■ Problem description: Search the material below for the string "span" and extract each line that has it.

■ Data extract:

◆ ◆ ◆ ◆ ◆

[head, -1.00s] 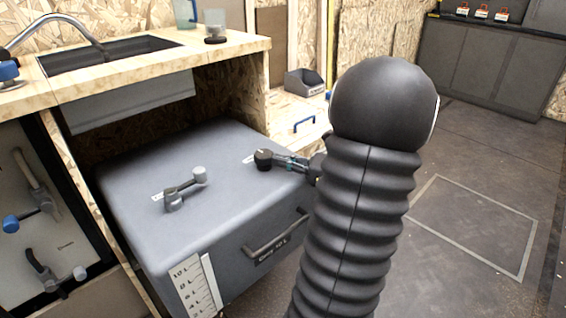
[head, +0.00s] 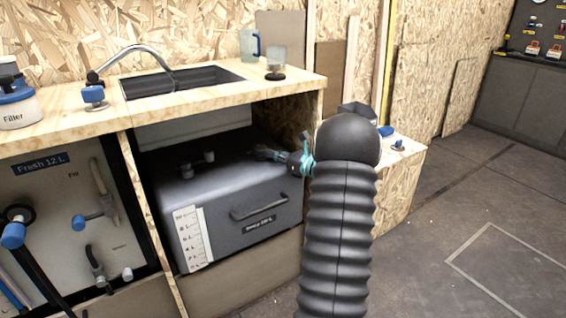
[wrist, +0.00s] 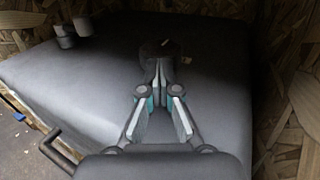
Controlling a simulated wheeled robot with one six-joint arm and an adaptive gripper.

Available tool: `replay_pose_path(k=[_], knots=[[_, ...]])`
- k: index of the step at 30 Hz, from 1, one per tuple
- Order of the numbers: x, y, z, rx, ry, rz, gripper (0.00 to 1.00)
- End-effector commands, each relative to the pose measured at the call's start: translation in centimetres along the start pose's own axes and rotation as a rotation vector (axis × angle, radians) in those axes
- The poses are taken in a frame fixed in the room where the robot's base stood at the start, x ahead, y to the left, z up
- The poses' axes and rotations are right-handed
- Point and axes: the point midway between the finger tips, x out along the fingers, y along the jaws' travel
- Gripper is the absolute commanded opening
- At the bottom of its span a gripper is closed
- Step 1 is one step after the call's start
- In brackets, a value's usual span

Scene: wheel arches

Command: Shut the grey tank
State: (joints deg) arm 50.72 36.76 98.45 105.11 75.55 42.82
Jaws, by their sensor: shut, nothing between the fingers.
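The grey tank (head: 238,190) sits in the bay under the sink counter, with a level scale and a handle on its front. A small grey lever fitting (head: 197,166) stands on its top at the left; it also shows in the wrist view (wrist: 72,32). My gripper (head: 268,154) reaches over the tank's right rear top. In the wrist view my gripper (wrist: 158,74) has its fingers together and empty. A dark round knob (wrist: 158,47) is just beyond the fingertips on the tank top (wrist: 75,85). Whether they touch it is unclear.
The wooden counter (head: 200,97) overhangs the tank, with a sink and tap above. A wood side panel (head: 293,120) closes the bay on the right. A white Fresh panel (head: 60,215) with levers is on the left. Open floor (head: 430,235) lies to the right.

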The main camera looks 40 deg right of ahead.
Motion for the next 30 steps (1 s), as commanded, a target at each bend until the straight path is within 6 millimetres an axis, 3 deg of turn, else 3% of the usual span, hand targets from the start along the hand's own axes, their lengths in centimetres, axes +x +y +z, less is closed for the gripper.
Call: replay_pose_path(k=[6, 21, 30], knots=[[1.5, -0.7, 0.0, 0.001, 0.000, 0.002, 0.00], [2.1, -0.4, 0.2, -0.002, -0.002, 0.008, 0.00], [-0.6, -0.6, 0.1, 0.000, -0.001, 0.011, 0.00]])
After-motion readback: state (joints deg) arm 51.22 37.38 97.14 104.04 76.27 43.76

◆ ◆ ◆ ◆ ◆

■ Output for this task:
- At the bottom of its span a gripper is closed
- In brackets, a value's usual span
Motion for the next 30 steps (1 s), as commanded, a target at each bend until the straight path is within 6 millimetres an axis, 3 deg of turn, else 3% of the usual span, hand targets from the start along the hand's own axes, their lengths in centimetres, axes +x +y +z, less is closed for the gripper.

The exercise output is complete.